[START OF COLLECTED MATERIAL]
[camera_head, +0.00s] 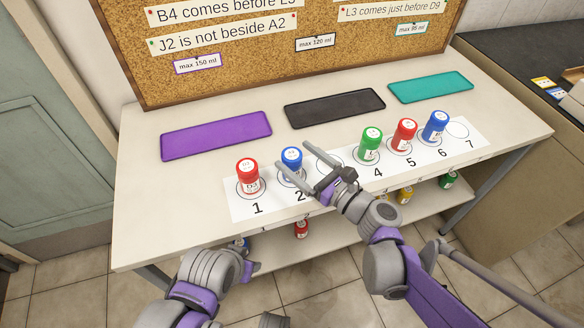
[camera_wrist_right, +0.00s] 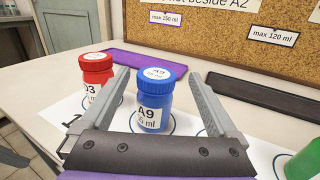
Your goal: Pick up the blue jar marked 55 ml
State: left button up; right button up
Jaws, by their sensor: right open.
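A blue jar (camera_head: 291,160) with a white lid label stands upright on circle 2 of the numbered strip (camera_head: 236,208). In the right wrist view this blue jar (camera_wrist_right: 153,92) reads A9, with a volume line ending in "5 ml" whose first digit I cannot read surely. My right gripper (camera_head: 293,157) is open, its fingers pointing toward the jar; in the wrist view the fingers (camera_wrist_right: 159,78) appear on either side of it with gaps. A second blue jar (camera_head: 435,126) stands at place 6; its volume is too small to read. My left gripper does not show; only left arm links do.
A red jar (camera_head: 248,176) stands at place 1, close left of the A9 jar. A green jar (camera_head: 370,144) and another red jar (camera_head: 403,136) stand farther right. Purple (camera_head: 215,136), black (camera_head: 335,108) and teal (camera_head: 430,87) mats lie behind. More jars sit on the lower shelf.

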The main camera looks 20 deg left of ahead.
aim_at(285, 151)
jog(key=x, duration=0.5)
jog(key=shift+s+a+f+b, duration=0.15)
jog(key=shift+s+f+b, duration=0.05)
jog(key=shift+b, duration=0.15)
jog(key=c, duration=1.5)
[END OF COLLECTED MATERIAL]
- _DIRECTIONS FOR THIS TASK_:
Keep every word of the data as it is when you write it out, but drop the pictures.

- _RIGHT ANSWER_:
[camera_head, +0.00s] 
[camera_wrist_right, +0.00s] 
Your goal: Pick up the blue jar marked 55 ml
State: left button up; right button up
Jaws, by their sensor: right open.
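A blue jar (camera_head: 291,160) with a white lid label stands upright on circle 2 of the numbered strip (camera_head: 236,208). In the right wrist view this blue jar (camera_wrist_right: 153,92) reads A9, with a volume line ending in "5 ml" whose first digit I cannot read surely. My right gripper (camera_head: 293,157) is open, its fingers pointing toward the jar; in the wrist view the fingers (camera_wrist_right: 159,78) appear on either side of it with gaps. A second blue jar (camera_head: 435,126) stands at place 6; its volume is too small to read. My left gripper does not show; only left arm links do.
A red jar (camera_head: 248,176) stands at place 1, close left of the A9 jar. A green jar (camera_head: 370,144) and another red jar (camera_head: 403,136) stand farther right. Purple (camera_head: 215,136), black (camera_head: 335,108) and teal (camera_head: 430,87) mats lie behind. More jars sit on the lower shelf.

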The main camera looks 20 deg left of ahead.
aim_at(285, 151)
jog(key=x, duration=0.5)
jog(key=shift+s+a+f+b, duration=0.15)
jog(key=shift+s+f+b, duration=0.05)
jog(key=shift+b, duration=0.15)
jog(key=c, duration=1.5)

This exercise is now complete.